> Given instruction:
Output the records exactly. Include every line.

> Material provided:
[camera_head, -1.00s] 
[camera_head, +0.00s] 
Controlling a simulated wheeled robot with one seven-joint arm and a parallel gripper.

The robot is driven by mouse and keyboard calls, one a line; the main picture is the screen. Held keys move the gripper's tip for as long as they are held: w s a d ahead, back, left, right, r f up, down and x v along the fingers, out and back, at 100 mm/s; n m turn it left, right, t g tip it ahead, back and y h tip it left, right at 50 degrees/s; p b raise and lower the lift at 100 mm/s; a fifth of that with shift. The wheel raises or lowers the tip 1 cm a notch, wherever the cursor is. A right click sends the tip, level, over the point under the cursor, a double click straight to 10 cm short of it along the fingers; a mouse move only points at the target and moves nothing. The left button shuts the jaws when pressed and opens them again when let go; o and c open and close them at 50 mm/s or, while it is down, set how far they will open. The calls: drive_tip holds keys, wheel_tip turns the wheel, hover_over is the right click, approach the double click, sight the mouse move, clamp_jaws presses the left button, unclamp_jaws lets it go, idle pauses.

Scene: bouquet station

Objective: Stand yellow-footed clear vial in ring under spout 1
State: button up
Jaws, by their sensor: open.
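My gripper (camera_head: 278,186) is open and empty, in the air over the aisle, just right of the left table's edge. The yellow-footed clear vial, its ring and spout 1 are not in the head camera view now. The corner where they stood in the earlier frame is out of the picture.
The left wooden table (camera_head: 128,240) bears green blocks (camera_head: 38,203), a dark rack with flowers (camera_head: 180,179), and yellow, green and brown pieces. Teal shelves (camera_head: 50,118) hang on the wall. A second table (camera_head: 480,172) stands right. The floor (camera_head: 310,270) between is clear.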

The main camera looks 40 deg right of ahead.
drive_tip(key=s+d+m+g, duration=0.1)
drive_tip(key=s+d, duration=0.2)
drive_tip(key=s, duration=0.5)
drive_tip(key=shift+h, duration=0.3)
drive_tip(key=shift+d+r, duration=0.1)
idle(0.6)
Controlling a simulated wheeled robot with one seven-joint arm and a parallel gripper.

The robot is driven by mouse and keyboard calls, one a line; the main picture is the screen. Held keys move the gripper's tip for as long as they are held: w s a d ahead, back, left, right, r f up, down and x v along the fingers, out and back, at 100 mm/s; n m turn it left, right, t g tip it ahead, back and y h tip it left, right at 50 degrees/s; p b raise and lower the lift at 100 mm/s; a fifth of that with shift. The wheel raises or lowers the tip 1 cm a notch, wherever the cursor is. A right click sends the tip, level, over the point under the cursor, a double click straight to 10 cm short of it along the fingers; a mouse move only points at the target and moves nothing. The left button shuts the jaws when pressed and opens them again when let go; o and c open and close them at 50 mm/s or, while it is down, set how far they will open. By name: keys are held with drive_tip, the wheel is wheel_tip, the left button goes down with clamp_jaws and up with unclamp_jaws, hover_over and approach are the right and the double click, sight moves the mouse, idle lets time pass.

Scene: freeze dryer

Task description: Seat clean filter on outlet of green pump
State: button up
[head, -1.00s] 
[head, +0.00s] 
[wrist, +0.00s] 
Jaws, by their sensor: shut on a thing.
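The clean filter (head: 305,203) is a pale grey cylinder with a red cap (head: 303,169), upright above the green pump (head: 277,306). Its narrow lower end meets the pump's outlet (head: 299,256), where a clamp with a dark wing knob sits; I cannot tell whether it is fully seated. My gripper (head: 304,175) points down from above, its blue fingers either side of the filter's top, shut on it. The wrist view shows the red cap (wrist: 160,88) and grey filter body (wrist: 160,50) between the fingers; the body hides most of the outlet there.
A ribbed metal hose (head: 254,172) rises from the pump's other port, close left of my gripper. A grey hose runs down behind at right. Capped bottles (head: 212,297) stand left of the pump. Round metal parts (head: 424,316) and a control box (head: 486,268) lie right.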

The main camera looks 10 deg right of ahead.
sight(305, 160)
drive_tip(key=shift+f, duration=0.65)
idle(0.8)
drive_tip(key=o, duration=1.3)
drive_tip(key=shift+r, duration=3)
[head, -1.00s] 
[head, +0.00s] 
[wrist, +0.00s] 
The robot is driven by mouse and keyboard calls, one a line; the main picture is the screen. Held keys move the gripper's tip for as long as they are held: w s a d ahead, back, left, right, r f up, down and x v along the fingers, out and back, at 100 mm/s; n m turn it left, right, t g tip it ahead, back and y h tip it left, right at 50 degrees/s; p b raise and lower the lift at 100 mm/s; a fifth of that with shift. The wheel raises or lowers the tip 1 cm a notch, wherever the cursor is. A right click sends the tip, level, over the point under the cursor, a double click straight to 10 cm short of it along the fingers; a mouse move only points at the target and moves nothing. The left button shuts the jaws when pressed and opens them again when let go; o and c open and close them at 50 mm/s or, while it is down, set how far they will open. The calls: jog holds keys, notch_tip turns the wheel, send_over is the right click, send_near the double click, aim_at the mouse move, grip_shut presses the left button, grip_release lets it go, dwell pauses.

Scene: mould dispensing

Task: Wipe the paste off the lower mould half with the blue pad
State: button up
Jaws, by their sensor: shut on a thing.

> Answer to this task:
[camera_head, -1.00s] 
[camera_head, +0.00s] 
Controlling a simulated wheeled robot with one seven-joint arm and a parallel gripper.

The robot is driven by mouse and keyboard calls, one a line; the main picture is the screen. Held keys move the gripper's tip for as long as they are held: w s a d ahead, back, left, right, r f up, down and x v along the fingers, out and back, at 100 mm/s; n m turn it left, right, t g tip it ahead, back and y h tip it left, right at 50 degrees/s; p b raise and lower the lift at 100 mm/s; a fifth of that with shift. The wheel raises or lowers the tip 1 cm a notch, wherever the cursor is. A right click sends the tip, level, over the point under the cursor, a double click straight to 10 cm short of it along the fingers; a mouse move only points at the target and moves nothing. The left button shuts the jaws when pressed and opens them again when let go; o and c open and close them at 50 mm/s or, while it is down, set how far they will open. The calls: drive_tip holds keys, wheel_tip turns the wheel, hover_over is the right click, approach the double click, sight the mouse move, clamp_jaws presses the left button, unclamp_jaws lets it go, idle pauses.

Scene: bouquet station

Objective: Stand yellow-footed clear vial in ring under spout 1
State: button up
Jaws, by their sensor: open.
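My gripper (camera_head: 278,186) is open and empty, in the air over the aisle, just right of the left table's edge. The yellow-footed clear vial, its ring and spout 1 are not in the head camera view now. The corner where they stood in the earlier frame is out of the picture.
The left wooden table (camera_head: 128,240) bears green blocks (camera_head: 38,203), a dark rack with flowers (camera_head: 180,179), and yellow, green and brown pieces. Teal shelves (camera_head: 50,118) hang on the wall. A second table (camera_head: 480,172) stands right. The floor (camera_head: 310,270) between is clear.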

The main camera looks 40 deg right of ahead.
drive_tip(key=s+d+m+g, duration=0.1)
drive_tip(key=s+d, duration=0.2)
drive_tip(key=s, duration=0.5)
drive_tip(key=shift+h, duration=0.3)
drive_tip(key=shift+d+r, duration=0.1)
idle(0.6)
Controlling a simulated wheeled robot with one seven-joint arm and a parallel gripper.

The robot is driven by mouse and keyboard calls, one a line; the main picture is the screen. Held keys move the gripper's tip for as long as they are held: w s a d ahead, back, left, right, r f up, down and x v along the fingers, out and back, at 100 mm/s; n m turn it left, right, t g tip it ahead, back and y h tip it left, right at 50 degrees/s; p b raise and lower the lift at 100 mm/s; a fifth of that with shift. The wheel raises or lowers the tip 1 cm a notch, wherever the cursor is. A right click sends the tip, level, over the point under the cursor, a double click straight to 10 cm short of it along the fingers; a mouse move only points at the target and moves nothing. The left button shuts the jaws when pressed and opens them again when let go; o and c open and close them at 50 mm/s or, while it is down, set how far they will open. By name: keys are held with drive_tip, the wheel is wheel_tip, the left button goes down with clamp_jaws and up with unclamp_jaws, hover_over and approach are the right and the double click, sight moves the mouse, idle lets time pass.

Scene: freeze dryer

Task description: Seat clean filter on outlet of green pump
State: button up
[head, -1.00s] 
[head, +0.00s] 
[wrist, +0.00s] 
Jaws, by their sensor: shut on a thing.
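The clean filter (head: 305,203) is a pale grey cylinder with a red cap (head: 303,169), upright above the green pump (head: 277,306). Its narrow lower end meets the pump's outlet (head: 299,256), where a clamp with a dark wing knob sits; I cannot tell whether it is fully seated. My gripper (head: 304,175) points down from above, its blue fingers either side of the filter's top, shut on it. The wrist view shows the red cap (wrist: 160,88) and grey filter body (wrist: 160,50) between the fingers; the body hides most of the outlet there.
A ribbed metal hose (head: 254,172) rises from the pump's other port, close left of my gripper. A grey hose runs down behind at right. Capped bottles (head: 212,297) stand left of the pump. Round metal parts (head: 424,316) and a control box (head: 486,268) lie right.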

The main camera looks 10 deg right of ahead.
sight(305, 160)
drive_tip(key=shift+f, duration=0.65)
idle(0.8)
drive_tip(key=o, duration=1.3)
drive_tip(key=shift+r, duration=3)
[head, -1.00s] 
[head, +0.00s] 
[wrist, +0.00s] 
The robot is driven by mouse and keyboard calls, one a line; the main picture is the screen. Held keys move the gripper's tip for as long as they are held: w s a d ahead, back, left, right, r f up, down and x v along the fingers, out and back, at 100 mm/s; n m turn it left, right, t g tip it ahead, back and y h tip it left, right at 50 degrees/s; p b raise and lower the lift at 100 mm/s; a fifth of that with shift. The wheel raises or lowers the tip 1 cm a notch, wherever the cursor is. A right click sends the tip, level, over the point under the cursor, a double click straight to 10 cm short of it along the fingers; a mouse move only points at the target and moves nothing. The left button shuts the jaws when pressed and opens them again when let go; o and c open and close them at 50 mm/s or, while it is down, set how far they will open. The calls: jog holds keys, notch_tip turns the wheel, send_over is the right click, send_near the double click, aim_at the mouse move, grip_shut presses the left button, grip_release lets it go, dwell pauses.

Scene: mould dispensing

Task: Wipe the paste off the lower mould half with the blue pad
State: button up
Jaws, by their sensor: shut on a thing.

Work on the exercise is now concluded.